Thursday, June 01, 2006

The King of morons

I've seen the dumbest U.S. politician and he goes amazingly low for a vote. Point in case: Rep. Steve King of Iowa. He's not even savvy like another person we know.

His office recently created this pathbreaking report pointing out how Iraq was safer than Washington DC. The death rates in Washington DC (41 odd per 100,000) are higher than Iraq (27 per 100,000), statistically making Iraq a safer place, the moron said.

"But I recommend not to visit," he continued, with that politician smile. Of course you idiot, we're not dumb. But only if he had researched a bit more.

His report doesn't account for the death rate in Iraq's real battle zones. Only major cities, where people jam their asses at home besieged with fear of getting killed by a car bomb. People aren't stupid, they know fear when they smell it.

So where did the data come from? "From a site called" icasualty.org." A Google search revealed no such legitimate site.
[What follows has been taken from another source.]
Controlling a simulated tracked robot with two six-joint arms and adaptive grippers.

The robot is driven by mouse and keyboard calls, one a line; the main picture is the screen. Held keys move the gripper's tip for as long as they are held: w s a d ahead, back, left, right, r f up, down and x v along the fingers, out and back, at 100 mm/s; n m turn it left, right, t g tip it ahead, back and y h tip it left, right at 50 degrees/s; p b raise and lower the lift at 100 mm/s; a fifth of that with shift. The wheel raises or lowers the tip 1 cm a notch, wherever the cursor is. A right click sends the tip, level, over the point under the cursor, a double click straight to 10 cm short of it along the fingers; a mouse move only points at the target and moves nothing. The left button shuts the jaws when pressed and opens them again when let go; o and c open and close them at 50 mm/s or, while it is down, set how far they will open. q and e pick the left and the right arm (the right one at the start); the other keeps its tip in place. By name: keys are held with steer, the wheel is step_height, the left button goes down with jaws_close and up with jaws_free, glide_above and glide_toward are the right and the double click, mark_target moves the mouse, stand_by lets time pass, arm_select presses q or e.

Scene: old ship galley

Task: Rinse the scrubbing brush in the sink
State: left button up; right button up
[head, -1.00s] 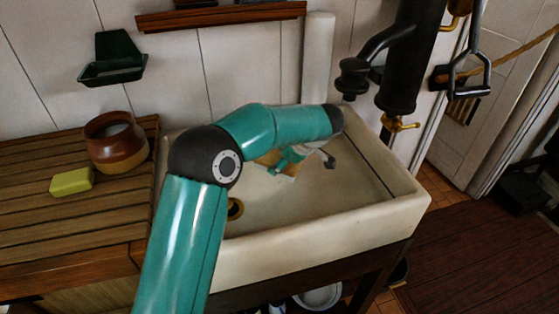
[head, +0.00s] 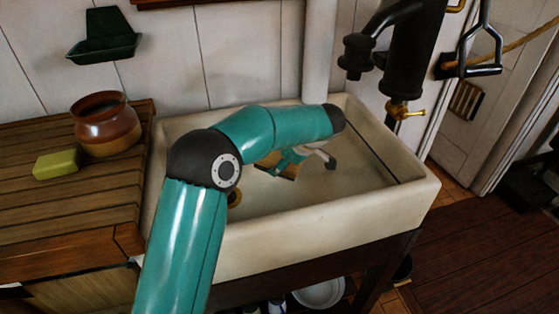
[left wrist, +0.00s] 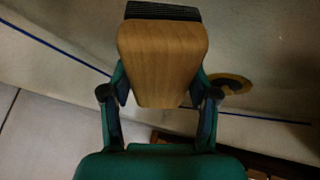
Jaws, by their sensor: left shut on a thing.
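The scrubbing brush (left wrist: 162,58) is a wooden block with dark bristles at its far end in the left wrist view. My left gripper (left wrist: 160,88) is shut on it, one finger on each side of the wood. In the head view the left gripper (head: 297,158) hangs over the sink basin, and a brown part of the brush (head: 271,163) shows beside it, partly hidden by my arm. The sink (head: 330,232) is a wide cream basin with a brass drain (head: 235,198), partly behind my arm. I cannot tell whether the brush touches the basin. My right gripper is out of view.
A black pump (head: 402,60) with a brass tap (head: 403,111) stands behind the sink at right. A brown pot (head: 105,125) and a yellow-green sponge or soap (head: 56,164) sit on the slatted board (head: 75,210) at left. A green wall dish (head: 103,45) hangs above.

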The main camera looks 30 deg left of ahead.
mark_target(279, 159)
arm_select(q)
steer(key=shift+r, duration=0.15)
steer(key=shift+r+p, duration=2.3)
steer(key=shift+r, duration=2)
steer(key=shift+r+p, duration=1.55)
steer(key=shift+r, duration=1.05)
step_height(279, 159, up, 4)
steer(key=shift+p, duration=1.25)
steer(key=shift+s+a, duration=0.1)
He was actually referring to icasualties.org, a compilation of Iraq death reports issued by CENTCOM, or Iraq's Central Command.

King's next big thing really made my blood boil. "Iraq is not being portrayed correctly by the news media."

So incensed I was that I'm still clenching my teeth. Just a few days ago, two fellow journalists died covering Iraq and one was badly injured. More than 65 have now died covering Iraq since the war started in 2003.

Reporters in Iraq are dying in the search of truth, and they are accused of "misleading" people, that too, by a politician? Journalists do mislead people, no doubt, but look who's talking here. A political chimpanzee named King, who relies on scummy data available and doesn't even get that right. Some politicians treat reporters like soldiers, but this guy was operating on a few joints.

King's job is to mislead people, so he was just doing his job. Point is, he doesn't know how to add style and substance to his crap talk, making him a well-equipped moron.

Iraq technically being a safer place than DC. Hmmm. I'm still astonished. Let alone thinking, how can anyone even *say* that?